Grande parte da responsabilidade por essa inquietação pode ser atribuída, além do ritmo de montagem, à trilha sonora de Philip Glass. Presente na quase totalidade da projeção, ela carrega de tensão até as cenas que passariam sem muita atenção do espectador, criando uma situação incômoda, sufocante para quem assiste ao filme. Acelerando o ritmo das notas musicais quando Bar e Sheba se aproximam do objeto de seus desejos, ela induz os nossos corações na mesma levada. A força que a música adquire como auxiliar na transmissão de sentimentos dos personagens já era sentida em seu trabalho desenvolvido na película “As Horas”. A prova do talento de Glass é a utilização do silêncio em momentos precisos. Como bom compositor, ele conhece a importância que a ausência de sons tem.

Apesar das virtudes, como o modo com que a interdependência das duas professoras é construído servindo o medo e a insegurança de uma para alimentar e garantir a sobrevivência da outra, o roteiro peca em detalhes que podem passar despercebidos. A repentina aversão da família Hart à presença constante de Barbara e a inconstância do temperamento do esposo de Sheba, Richard (Bill Nighy), poderiam ter sido levados de forma mais gradual já que tempo para isso o filme dispunha. Os 92 minutos passam rápido diante de nossos olhos.

Richard Eyre guia a ação com competência. Perceba a forma com que a câmera se aproxima das protagonistas revelando a intenção de conhecê-las a fundo em seus anseios e receios, sendo raros os planos abertos. Uma vez ou outra, ela se posiciona em lugares estratégicos dando a impressão de que o público observa de longe, como quem nota sem desejar ser notado. Aos atores, o diretor também dedicou importante fatia de seu trabalho. Duas cenas em que a direção de atores foi fator fundamental são a chegada da mãe de Steven na casa dos Hart quando esses descobrem do caso extraconjugal de Sheba e o confronto entre ela e Bar mais próximo do fim.
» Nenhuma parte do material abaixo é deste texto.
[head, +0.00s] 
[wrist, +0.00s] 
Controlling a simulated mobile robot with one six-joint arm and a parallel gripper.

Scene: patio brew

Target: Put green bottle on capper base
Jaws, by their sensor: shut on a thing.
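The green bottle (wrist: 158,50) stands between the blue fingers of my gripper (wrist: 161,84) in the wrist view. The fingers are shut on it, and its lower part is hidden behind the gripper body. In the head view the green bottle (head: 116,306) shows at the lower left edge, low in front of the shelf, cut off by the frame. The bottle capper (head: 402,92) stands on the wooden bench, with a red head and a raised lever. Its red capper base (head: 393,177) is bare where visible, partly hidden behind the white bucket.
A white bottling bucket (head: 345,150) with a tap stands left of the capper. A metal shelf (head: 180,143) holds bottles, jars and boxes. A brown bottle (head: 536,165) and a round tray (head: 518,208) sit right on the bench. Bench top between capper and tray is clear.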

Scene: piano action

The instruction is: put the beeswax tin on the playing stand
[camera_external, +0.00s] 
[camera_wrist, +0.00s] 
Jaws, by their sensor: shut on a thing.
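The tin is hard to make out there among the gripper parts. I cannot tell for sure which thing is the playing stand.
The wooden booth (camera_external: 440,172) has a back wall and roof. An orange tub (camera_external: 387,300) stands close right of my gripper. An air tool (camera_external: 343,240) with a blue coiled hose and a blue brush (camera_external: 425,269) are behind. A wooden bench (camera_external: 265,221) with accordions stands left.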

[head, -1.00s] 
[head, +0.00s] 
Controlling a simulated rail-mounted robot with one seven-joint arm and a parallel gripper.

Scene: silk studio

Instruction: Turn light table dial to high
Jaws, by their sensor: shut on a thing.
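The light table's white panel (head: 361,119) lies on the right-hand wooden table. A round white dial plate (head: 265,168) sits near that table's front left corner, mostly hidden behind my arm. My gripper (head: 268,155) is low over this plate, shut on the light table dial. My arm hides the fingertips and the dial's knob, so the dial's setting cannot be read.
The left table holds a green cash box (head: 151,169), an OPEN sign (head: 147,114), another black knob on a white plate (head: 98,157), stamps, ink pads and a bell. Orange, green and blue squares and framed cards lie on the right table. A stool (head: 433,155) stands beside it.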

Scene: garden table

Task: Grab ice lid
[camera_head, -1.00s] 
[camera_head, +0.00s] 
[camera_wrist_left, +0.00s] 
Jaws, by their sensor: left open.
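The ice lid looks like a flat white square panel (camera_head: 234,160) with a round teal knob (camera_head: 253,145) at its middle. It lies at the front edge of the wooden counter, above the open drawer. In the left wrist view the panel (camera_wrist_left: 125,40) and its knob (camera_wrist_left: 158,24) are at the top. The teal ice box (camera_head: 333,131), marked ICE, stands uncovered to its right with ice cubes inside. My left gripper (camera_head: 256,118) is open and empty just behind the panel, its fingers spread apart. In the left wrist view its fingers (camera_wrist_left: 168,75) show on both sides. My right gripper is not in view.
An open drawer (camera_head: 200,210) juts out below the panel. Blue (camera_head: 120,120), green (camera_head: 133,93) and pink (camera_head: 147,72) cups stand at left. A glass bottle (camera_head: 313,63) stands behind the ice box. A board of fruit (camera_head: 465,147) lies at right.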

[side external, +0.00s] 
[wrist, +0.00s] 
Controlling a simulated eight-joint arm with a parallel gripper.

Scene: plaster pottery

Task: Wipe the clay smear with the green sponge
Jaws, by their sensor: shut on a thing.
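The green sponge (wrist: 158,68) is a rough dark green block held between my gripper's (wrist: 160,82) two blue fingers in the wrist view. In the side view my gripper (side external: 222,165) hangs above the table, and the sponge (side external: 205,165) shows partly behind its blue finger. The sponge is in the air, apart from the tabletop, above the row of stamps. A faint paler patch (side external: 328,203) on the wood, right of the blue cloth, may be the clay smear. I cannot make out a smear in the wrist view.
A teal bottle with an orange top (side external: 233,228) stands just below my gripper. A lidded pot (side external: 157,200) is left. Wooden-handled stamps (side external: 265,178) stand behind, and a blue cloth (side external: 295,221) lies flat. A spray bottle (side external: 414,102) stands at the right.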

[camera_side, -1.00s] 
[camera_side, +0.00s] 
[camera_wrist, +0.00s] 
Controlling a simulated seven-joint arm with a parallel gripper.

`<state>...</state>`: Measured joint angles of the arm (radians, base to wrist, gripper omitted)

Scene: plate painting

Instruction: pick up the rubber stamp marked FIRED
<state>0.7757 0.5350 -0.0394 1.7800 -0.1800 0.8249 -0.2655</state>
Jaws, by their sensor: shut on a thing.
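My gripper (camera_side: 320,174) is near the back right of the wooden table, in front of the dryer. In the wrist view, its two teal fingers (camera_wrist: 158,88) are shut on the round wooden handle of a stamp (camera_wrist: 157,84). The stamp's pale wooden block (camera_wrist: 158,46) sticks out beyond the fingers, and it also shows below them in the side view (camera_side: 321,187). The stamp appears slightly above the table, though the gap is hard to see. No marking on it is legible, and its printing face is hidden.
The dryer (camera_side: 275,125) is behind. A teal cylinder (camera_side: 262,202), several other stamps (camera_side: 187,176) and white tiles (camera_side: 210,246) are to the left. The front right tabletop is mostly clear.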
Ainda nessa última cena em que a personagem de Blanchett descobre o diário mantido pela outra, as duas atrizes brilham e comprovam todo o seu talento. Todos os sentimentos contidos e demonstrados de forma mais discreta em todo o restante do filme explodem de uma só vez em duas das mais seguras e fortes atuações que o cinema já viu. O jovem Andrew Simpson também corresponde bem ao que lhe é pedido. Talvez a única falha no elenco seja mesmo Bill Nighy. O ator talvez precise aprender que algumas vezes menos é mais.

“Notas Sobre um Escândalo” poderia muito bem ter recebido o título de uma outra fita do mesmo ano. “Pecados Íntimos” ou mesmo no original “Little Children” guarda semelhanças a este longa. Protagonistas que agem através de impulsos sem medir conseqüências, comportando-se como crianças mimadas buscando realizar seus desejos. A imaturidade das personagens fica clara no hábito mantido por Barbara e na tentativa de retorno ao visual da juventude de Sheba. Atraente e perturbador, como os objetos de desejo dessas mulheres, “Notas” é uma obra-prima do cinema britânico e merece ser visto mais de uma vez.